Bypassing rather than just narrowing the gap: While the first two stages narrow the cross-modal gap, the memory bank bypasses it via unimodal classification.

Limitations & Future Work¶

The method relies on a heavy CLIP ViT-L/14 + LoRA backbone and introduces several hyperparameters (\(\beta, \gamma, \alpha, N, \tau_{mb}\)). Sensitivity analysis is mostly restricted to the Supplement, suggesting high tuning costs for new datasets.
Test-time updates mean performance could depend on the arrival distribution of test samples. While the authors report stability under default orders, the robustness of unimodal prototypes under highly biased test streams remains a concern. ⚠️
Improvements on MIT-States were the smallest, attributed to high label noise causing a larger modality gap; improving noise robustness is a future direction.
Max-selection may be too restrictive for complex compositions requiring multi-region coordination; exploring "top-k soft sparsity" could be beneficial.

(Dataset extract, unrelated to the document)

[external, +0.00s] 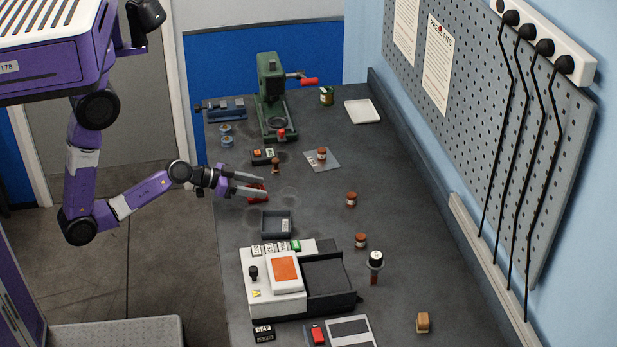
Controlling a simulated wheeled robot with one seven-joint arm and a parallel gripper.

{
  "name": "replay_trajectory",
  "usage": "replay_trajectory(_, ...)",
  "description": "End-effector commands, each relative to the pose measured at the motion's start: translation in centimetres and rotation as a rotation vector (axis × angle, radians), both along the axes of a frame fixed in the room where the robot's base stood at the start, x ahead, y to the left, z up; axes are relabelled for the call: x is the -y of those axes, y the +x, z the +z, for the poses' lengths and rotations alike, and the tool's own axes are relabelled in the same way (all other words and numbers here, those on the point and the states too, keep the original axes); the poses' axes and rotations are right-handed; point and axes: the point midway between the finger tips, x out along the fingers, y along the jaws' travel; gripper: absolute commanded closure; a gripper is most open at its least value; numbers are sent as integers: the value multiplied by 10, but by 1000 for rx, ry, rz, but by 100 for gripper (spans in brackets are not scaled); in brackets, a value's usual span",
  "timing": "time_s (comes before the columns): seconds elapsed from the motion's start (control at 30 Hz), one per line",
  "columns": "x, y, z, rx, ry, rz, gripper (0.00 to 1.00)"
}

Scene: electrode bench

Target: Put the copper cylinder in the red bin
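Several small copper-brown cylinders with pale bands stand on the dark bench: one (322,154) on a light square sheet, one (351,199) at mid-bench and one (360,240) nearer the camera. I cannot tell which is the task's cylinder. A small red object (257,188), perhaps the red bin, shows partly between and behind my gripper's fingers; its shape is mostly hidden. My gripper (263,187) reaches in from the left over the bench edge. Its two fingers are spread apart, with no cylinder visible between them. I cannot tell whether they touch the red object.
A grey tray (267,227) lies just in front of the gripper. A white machine (262,290) stands nearer the camera, and a green press (270,85) stands at the back. The bench's right side is largely clear.

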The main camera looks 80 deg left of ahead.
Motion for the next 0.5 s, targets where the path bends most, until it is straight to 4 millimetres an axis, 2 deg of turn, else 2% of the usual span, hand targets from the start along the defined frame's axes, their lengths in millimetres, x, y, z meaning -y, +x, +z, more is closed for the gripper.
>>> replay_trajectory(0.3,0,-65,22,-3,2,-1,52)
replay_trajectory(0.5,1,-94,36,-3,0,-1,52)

vs Troika / LogiCzsl / ClusPro: These methods focus on "using CLIP better" via enhanced alignment or logic constraints while accepting the modality gap. This work targets the root cause (information imbalance) and is therefore orthogonal to and capable of improving upon them.
vs Explicit Primitive Decoupling: Unlike methods that train separate classifiers for attributes and objects, this approach maintains CLIP's native alignment by avoiding explicit decoupling, relying instead on sparse alignment and condensation.
Methodological Insight: This work demonstrates a valuable research methodology: anchoring an abstract phenomenon (modality gap) to a controllable variable (visual information volume) via pilot experiments before module design.

Rating¶

Novelty: ⭐⭐⭐⭐ Innovative perspective on reducing visual redundancy at the source to mitigate the modality gap.
Experimental Thoroughness: ⭐⭐⭐⭐ Extensive comparisons across benchmarks and settings, with synchronized verification of RMG and AUC.
Writing Quality: ⭐⭐⭐⭐ Clear narrative flow from pilot experiments to mechanism to modules.
Value: ⭐⭐⭐⭐ Sets a new SOTA for CZSL with insights applicable to other fine-grained CLIP-based tasks.